When White is in beer-pong mode, he’s in his element. It’s the other side of his appeal: not only is he one of the most exciting athletes to emerge in recent memory, he’s also just one of the guys, who just happens to be a multi¬millionaire, a video-game character, and, hang on, wasn’t that him in Vogue a few months ago, standing next to Daria, holding a skateboard? Take this recent blog post, written on his official website after White won the Winter X Games gold in Aspen: “What do you do after winning the gold? Do you go and immediately pawn it for a VCR and a PS2? NO! When you are in Aspen and Target has the biggest house on the mountain, you get together for a little dancing with all of your buddies! Deep in the heart of the basement was a secret room where amps, guitars and a drum kit were set up and ready to kick out the jams! Shaun was found ripping the frets on some classic songs, jamming along with the rest of the crew. It is fun to win gold, but it is even better hanging with all your friends and jamming.” Shaun White, then: just like us! Only not really: he does, after all, have an Olympic medal. White became a celebrity (and American hero) when he won the snowboarding gold in the 2006 Winter Olympics, in Turin. “I think that the Olympics needed snowboarding more than snowboarding needed the Olympics,” he says. “If you think about it, who do you know that can relate to that guy that skies like eight miles then shoots targets? Nobody can relate to that. Nobody goes out and toboggans. The highest rated things in the Winter Olympics are ice-skating and snowboarding. It’s because you can relate and understand. You can watch us do airs in the halfpipe and go `OK, I understand that. They’re flipping and they’re spinning.’ It’s a spectacle.”
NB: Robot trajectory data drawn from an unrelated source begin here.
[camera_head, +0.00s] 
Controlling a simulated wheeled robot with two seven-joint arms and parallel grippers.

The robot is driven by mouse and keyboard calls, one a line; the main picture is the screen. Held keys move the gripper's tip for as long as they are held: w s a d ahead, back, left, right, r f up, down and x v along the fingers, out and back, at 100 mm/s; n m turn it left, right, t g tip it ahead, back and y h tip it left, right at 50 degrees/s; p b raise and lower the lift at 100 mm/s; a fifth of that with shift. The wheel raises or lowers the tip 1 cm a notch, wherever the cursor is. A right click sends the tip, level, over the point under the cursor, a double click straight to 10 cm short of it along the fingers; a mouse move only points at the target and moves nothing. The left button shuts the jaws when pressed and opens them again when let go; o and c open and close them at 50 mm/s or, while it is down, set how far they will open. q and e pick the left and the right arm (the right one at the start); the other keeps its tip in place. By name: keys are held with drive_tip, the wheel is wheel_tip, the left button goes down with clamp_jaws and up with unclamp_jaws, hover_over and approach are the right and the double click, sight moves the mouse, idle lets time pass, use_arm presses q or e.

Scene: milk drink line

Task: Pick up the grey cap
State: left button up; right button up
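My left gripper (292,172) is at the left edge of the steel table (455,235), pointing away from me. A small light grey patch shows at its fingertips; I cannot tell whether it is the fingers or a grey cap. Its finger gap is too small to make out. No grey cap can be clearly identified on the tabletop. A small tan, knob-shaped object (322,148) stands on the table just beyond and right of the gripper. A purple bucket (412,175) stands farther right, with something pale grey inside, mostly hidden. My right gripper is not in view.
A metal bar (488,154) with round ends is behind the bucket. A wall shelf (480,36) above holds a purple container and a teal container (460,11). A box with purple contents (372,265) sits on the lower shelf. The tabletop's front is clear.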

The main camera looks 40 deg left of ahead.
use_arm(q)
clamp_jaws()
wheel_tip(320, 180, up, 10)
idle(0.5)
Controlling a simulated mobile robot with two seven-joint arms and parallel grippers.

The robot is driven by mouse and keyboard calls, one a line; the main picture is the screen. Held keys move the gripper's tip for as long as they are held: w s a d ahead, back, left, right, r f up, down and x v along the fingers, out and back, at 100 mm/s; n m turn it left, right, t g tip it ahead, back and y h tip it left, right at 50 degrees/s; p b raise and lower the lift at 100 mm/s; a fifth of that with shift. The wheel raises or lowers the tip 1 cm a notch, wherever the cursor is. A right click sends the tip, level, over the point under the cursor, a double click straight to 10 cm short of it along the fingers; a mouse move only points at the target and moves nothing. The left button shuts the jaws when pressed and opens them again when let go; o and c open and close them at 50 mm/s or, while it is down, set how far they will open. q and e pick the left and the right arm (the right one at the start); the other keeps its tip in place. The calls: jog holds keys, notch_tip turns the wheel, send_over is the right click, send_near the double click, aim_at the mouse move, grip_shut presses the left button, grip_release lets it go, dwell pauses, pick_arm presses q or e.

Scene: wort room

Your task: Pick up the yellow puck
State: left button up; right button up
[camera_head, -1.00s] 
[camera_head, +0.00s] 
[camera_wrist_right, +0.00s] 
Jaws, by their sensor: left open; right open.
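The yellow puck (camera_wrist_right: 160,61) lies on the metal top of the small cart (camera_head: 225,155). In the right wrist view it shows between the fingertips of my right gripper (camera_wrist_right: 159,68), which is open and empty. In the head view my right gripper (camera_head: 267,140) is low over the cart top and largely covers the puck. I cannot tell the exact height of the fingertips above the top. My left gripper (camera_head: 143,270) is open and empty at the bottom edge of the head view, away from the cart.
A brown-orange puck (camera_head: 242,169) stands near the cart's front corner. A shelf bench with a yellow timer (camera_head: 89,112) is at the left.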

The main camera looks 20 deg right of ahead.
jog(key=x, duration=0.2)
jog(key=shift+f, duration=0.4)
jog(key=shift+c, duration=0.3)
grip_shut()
But, as famous as he’s become as a snowboarder (he’s one of only two athletes with seven golds at the Winter X Games, and achieved his third consecutive halfpipe championship at the U.S. Open earlier this year), he has, all the while, been skating, too, often under the watchful eye of one Tony Hawk, who lives close by. White is currently the only skater to land the body varial frontside 540 and is known, as he is in snowboarding, for huge airs and smooth landings.
“Snowboarding was my thing, and skateboarding was just this fun thing I did in the off-season,” he says. “Tony Hawk would invite me to do demos and we became friends. When I was 16, I sat with him one day at the ramp and I was like ‘What do you think if I start competing in skateboarding? Would that be weird?’ And he was like `No, I think you’re good enough to go for it.’
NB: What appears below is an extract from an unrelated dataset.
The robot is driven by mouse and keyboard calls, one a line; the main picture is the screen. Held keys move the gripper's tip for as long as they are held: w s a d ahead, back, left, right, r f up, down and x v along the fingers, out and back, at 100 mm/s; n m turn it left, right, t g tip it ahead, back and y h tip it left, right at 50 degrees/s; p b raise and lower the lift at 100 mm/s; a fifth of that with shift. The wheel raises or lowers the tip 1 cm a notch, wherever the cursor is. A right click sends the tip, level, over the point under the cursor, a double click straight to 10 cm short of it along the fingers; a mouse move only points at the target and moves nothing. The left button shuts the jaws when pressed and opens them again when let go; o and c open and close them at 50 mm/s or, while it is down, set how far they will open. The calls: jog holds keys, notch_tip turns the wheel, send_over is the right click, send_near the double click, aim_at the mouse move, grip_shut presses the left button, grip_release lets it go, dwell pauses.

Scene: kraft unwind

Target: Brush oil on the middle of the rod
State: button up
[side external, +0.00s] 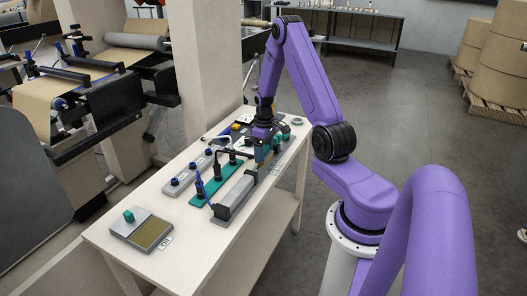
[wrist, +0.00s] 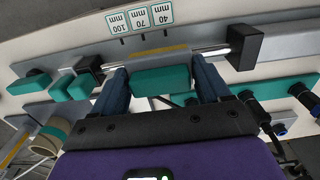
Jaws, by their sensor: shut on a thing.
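My gripper (wrist: 161,72) is shut on a teal block (wrist: 160,80), seen between its two dark blue fingers in the wrist view. A silver rod (wrist: 212,50) runs behind the fingertips between two black end blocks. The teal block covers part of the rod's middle, and I cannot tell whether they touch. In the side view my gripper (side external: 262,150) is low over the far end of the bench, with its fingertips hidden. The oil tray (side external: 145,232), with an olive pad, a teal-topped knob and an OIL label, stands at the near left end of the table. I cannot make out a brush for certain.
Labels for 100, 70 and 40 mm (wrist: 140,18) lie beside the rod. A teal rack (side external: 212,187) with upright black and blue tools stands left of the grey rail (side external: 236,197). A grey strip (side external: 188,174) lies further left. The table's near right corner is clear.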

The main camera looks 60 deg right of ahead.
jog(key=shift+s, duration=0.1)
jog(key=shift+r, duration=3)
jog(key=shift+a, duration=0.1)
White’s motivation to succeed, specifically by winning competitions, comes across in every sentence he speaks about snowboarding and skateboarding. It’s a tenacity that has brought him a long way and looks set to take him much further. As a kid, White would travel the three hours with his parents and brother to Big Bear mountain, where the family would spend the weekend snowboarding. “I would cram a weeks worth of riding into two days,” he says.-”On every run I was working on a new trick. My mom started to ride and she was really slow, so in order to let her progress enough to where she could catch up to me she made me ride switch. Then I got really good at it.” Soon enough, he was signed by Burton. “It wasn’t because I was like the raddest dude on the mountain-Burton just came out with a kid’s line, so I was there at the start with them,” he says. “They were like `We’re going to give you this snowboard and if you keep doing well and keep competing then we’ll give you another one.’ That’s all the motivation I needed. Done: I rip, I get more boards. Sick!” As he gained confidence, White began to attract attention. “I was super young and had this funny look,” he says. “I was just a giant helmet at that point, but I’d hit these huge jumps and just go for it.”
Eventually, White became the person to beat at the mountain. “It turned into this thing where everyone was against me, and I didn’t really like it,” he says. “I’d be at the start and the other parents would be all ‘OK Johnny, you’re gonna beat him today.”
He is already well on his way to changing both skateboarding and snowboarding but, in winning that gold medal, White, under the watchful eyes of his parents, and Burton, catapulted the sports into the mainstream. By furthering what Tony Hawk had started-doing commercials, video games, etc.-White has propelled extreme sports where many thought they could never go (and where some purists think they still shouldn’t): into the public consciousness. In the process, he has become a superstar, made a fortune and paved the way for others to follow suit.